I have several steel sculptures I've created for my living room, I've
flapdisc'd them all so they're quite shiny and reflective, but I need to
clearcoat them so they won't rust.
I've tried using Krylon crystal clearcoat spray finish, but it's not very
durable, I can put pressure on the finish with my fingernail and when I
scrape over it, the clearcoat separates from the steel (looks like a very
shallow air bubble). If I press harder I can chip the clearcoat off.

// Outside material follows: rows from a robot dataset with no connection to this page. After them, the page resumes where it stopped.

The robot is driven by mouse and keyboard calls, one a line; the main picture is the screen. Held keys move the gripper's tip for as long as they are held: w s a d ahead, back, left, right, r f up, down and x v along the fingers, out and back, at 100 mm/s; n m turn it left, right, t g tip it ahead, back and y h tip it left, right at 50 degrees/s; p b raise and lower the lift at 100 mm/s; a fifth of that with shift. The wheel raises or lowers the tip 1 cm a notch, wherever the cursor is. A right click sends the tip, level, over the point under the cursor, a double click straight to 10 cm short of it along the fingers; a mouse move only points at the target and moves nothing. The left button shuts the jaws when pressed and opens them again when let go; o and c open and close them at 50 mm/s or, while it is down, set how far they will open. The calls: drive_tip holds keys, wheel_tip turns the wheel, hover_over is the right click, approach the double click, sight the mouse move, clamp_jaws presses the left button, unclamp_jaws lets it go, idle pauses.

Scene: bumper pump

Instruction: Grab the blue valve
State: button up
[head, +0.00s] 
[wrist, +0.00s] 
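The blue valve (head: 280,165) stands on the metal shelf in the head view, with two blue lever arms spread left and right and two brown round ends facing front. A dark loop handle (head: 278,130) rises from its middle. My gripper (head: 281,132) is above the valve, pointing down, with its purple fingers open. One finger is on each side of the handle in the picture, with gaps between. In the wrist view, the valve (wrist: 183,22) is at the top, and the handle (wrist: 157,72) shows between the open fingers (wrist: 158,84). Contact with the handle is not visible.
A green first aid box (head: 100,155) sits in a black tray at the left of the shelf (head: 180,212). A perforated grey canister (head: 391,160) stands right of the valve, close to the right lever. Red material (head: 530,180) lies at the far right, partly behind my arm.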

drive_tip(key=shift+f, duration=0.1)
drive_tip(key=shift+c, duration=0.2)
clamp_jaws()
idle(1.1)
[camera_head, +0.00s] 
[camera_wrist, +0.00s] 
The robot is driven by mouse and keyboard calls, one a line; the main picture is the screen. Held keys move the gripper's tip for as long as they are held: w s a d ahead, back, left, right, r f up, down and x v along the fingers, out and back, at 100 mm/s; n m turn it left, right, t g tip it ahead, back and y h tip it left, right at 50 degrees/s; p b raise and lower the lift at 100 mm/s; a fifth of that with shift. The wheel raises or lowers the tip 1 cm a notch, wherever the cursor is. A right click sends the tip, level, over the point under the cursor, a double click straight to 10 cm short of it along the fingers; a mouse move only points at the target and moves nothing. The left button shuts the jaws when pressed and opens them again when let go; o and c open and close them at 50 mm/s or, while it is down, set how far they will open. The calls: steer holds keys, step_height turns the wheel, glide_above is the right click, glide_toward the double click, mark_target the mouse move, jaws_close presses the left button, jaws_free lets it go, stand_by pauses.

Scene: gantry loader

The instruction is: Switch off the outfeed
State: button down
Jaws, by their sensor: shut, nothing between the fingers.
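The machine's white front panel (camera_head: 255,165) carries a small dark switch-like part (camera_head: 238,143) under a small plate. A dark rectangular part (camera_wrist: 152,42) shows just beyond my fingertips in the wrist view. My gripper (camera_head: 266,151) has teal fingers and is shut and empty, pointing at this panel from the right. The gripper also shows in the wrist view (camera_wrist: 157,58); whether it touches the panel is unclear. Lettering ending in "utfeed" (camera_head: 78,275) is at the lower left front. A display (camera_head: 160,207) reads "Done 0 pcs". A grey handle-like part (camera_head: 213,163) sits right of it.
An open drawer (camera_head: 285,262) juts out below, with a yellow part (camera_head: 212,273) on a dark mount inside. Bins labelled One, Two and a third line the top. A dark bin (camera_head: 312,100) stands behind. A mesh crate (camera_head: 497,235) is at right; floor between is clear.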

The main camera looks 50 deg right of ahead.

I prepared the surface of the metal by cleaning with acetone and/or paint
thinner solvent. Is there something else I should be doing to prepare the
surface?
I just don't think the Kyrlon is bonding to the surface of the steel. Is
there a canned product that would work better, either brushed on, dipped or
sprayed on using an airbrush? Can you do a clear powdercoat? I assume it's
not very economical.
Thanks for your help.
-Tom
There are clear powdercoats available, but you would need to bring the
sculpture to a powdercoater or buy the equipment and do it yourself. A
much easier solution is Johnson's Paste wax for floors. Apply a coat or
two of wax, then buff it off and you will be surprised how well it holds
up. I've got a couple of braces under a counter in my kitchen which are
bare steel that has been waxed, and they don't show any signs of rust
after several years.
Yes there is a clear powder coat, but large items are not real cheap to
coat.
For what you are doing I would think a catalyzed clear coat would work
just fine. It is the same that is used on automobiles. You would need a
paint gun and a compressor and a good respirator. Not really hard to do.
I've used their Diamond Coat on a few motorcycle parts that I polished and
coated instead of chrome plating. They have held up well for the past two
years.
Terry
clearcoating
After a real world test of aerosol can solutions I performed 5 years
ago at school:
Out of a field of 7 products sprayed onto bare steel tube and left
exposed outside for 4 months of winter in Seattle.
Best : Rustoleum Clear Enamel (High Gloss or Semi-Gloss)
Good : Plasticote Clear Lacquer
Bad : Polyurethane, or Varathane.
Worst : Krylon Clear Acrylic
Out of a field of heaps of products sprayed onto bare steel tube and left
exposed outside mounted on the iron and steel pump frame next to the well on
the farm for 14 years of summer in Queensland.
They are all rusty!
Hope this helps,
Peter
An automotive clearcoat is the best protective coating if the surface
doesn't get any abrasion. Just use regular car wax over it to maintain
a nice shine.
The clearcoat is expensive, and you will need a decent sprayer and
protective equipment, . .. or .... you could buddy up to an auto body
shop to work it in with some scheduled spraying for a minimal fee.
Bugs
It will adhere well to bare steel? I'll have to try it, I always thought of
it only as a component of a system. When you use a flapdisc on steel it
often comes up to a chrome-like finish.